トップアスリートが使用するモデルでは、4層特殊立体構造を採用しており、包み込まれるような感覚と、適度な反発力を両立。筑波大学・国際統合睡眠医科学研究機構との共同研究で最も深い睡眠とされる“徐波睡眠”が長く持続されることも証明されている。

寝具からコンディショニングギアへ 日本の眠りを見守り続けた老舗の挑戦

コンディショニングマットレスというコンセプチュアルな寝具である[エアー]は、2006年に就任した西川八一行氏の発案によるものだったという。

「ランニングシューズのカラフルなソールに注目して、機能性のある部分に色をつけ、カラーリングやデザインをスポーティーにできないかというアイデアが発端だったと聞いています」

元銀行員という異色の経歴を持つ八一行氏は、これまで西川が培ってきた睡眠科学を、男性や活動的な人向けに展開できないか、機能性を前面に押し出した製品を打ち出したいとの意向があった。そこで、ランニングシューズのデザインや配色を参考に、それまでの寝具ではあり得なかったダークカラーのマットレス、ビビッドなワンポイント配色、デザインが施された[エアー]を2009年に発売することになる。

「機能についてはこれまでの積み重ねから自信がありました。そこで、寝具の機能を切実に必要としているプロフェッショナル、つまりアスリートに使用してもらうことで、[エアー]の機能性をアピールしていこう、研究をさらに深めていこうということになったんです」

日本有数の老舗企業である西川は初代・仁右衛門が蚊帳・生活用品販売業を開業した1566年を創業年としている。実に創業455年の歴史を誇るわけだが、江戸の寛永年間に二代目・甚五がそれまでは素材である麻の色そのままだった蚊帳の生地を萌黄色に染め、紅布の縁をつけたデザインの『近江蚊帳』が大ヒットしたことにより、その名をとどろかせた。

同じように[エアー]はこれまでの寝具のイメージを変え、機能性マットレス、ただ快適な眠りを提供するだけでなく、科学的に証明されたエビデンスに基づいて明日のベストパフォーマンスを引き出す『コンディショニングマットレス』という新たな可能性を切り開いた。

アスリートとの共創により、遠征時に持ち運びできる『[エアーポータブル]モバイルマット』、飛行機や電車、長時間の移動のためのネックピローやクッションなどの商品群も登場している。

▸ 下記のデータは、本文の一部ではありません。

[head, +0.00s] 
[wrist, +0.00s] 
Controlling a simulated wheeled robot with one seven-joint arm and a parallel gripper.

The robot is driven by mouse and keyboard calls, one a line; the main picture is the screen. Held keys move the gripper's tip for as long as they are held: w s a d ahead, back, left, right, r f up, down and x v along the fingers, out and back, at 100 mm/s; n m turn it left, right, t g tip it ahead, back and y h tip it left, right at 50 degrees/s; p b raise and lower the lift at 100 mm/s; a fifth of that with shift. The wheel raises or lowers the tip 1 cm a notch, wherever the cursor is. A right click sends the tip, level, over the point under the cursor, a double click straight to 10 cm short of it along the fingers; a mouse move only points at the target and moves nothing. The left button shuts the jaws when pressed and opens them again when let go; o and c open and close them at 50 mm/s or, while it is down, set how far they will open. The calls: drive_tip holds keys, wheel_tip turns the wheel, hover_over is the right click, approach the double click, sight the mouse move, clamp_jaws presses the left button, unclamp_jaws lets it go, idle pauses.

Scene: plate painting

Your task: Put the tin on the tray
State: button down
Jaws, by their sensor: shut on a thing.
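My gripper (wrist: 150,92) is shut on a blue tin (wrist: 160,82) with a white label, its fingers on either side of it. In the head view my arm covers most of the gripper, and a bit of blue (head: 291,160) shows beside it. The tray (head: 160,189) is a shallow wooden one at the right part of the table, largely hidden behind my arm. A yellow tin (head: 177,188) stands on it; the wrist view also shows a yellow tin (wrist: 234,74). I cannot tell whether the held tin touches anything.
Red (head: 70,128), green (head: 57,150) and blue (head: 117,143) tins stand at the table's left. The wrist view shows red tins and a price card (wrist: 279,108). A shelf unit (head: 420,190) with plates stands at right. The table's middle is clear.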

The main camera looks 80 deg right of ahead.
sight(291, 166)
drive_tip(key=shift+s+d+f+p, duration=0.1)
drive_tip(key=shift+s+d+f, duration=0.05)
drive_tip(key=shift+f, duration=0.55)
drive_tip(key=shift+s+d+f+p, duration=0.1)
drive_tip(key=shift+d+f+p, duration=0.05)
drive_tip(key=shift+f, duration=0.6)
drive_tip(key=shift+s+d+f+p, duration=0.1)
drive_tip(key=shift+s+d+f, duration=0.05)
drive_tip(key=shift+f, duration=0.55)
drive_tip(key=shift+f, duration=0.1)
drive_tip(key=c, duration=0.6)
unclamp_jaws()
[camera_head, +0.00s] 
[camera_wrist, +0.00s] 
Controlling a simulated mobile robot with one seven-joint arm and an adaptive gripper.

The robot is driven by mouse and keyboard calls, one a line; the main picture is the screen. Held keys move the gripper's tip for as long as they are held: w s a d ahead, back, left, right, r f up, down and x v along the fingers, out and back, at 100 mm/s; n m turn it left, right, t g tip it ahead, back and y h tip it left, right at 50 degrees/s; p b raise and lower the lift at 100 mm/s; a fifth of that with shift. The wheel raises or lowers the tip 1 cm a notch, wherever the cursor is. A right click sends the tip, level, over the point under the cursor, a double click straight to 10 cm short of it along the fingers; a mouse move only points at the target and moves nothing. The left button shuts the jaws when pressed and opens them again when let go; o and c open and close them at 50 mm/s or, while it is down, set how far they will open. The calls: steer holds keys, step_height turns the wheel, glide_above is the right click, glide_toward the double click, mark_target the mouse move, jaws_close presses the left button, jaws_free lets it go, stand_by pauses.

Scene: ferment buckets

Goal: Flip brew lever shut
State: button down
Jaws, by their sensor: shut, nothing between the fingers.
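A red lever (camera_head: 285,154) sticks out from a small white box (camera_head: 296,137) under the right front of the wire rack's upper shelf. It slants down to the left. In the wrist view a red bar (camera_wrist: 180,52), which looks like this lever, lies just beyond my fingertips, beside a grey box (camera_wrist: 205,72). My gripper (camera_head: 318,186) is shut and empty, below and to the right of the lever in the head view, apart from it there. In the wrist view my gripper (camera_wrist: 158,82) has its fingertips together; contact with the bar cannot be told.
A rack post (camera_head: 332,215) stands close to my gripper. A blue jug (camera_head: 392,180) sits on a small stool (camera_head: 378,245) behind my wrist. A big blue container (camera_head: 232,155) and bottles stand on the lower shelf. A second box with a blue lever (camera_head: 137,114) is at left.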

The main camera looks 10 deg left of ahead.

多くの人たちが自らの眠りを見つめ直す『睡眠の価値が変わる時代』がやってきた。スポーツ界では今後ますます、睡眠とパフォーマンスの関連性が重視され、マットレスや枕は、寝具からコンディショニングギアへと扱いが変わっていくだろう。

古くは蚊帳、現代では「睡眠の西川」として、日本の眠りを見守り続けてきた西川株式会社は、最新のスリープテック、睡眠×スポーツ、アスリートの分野でも世界をリードしている。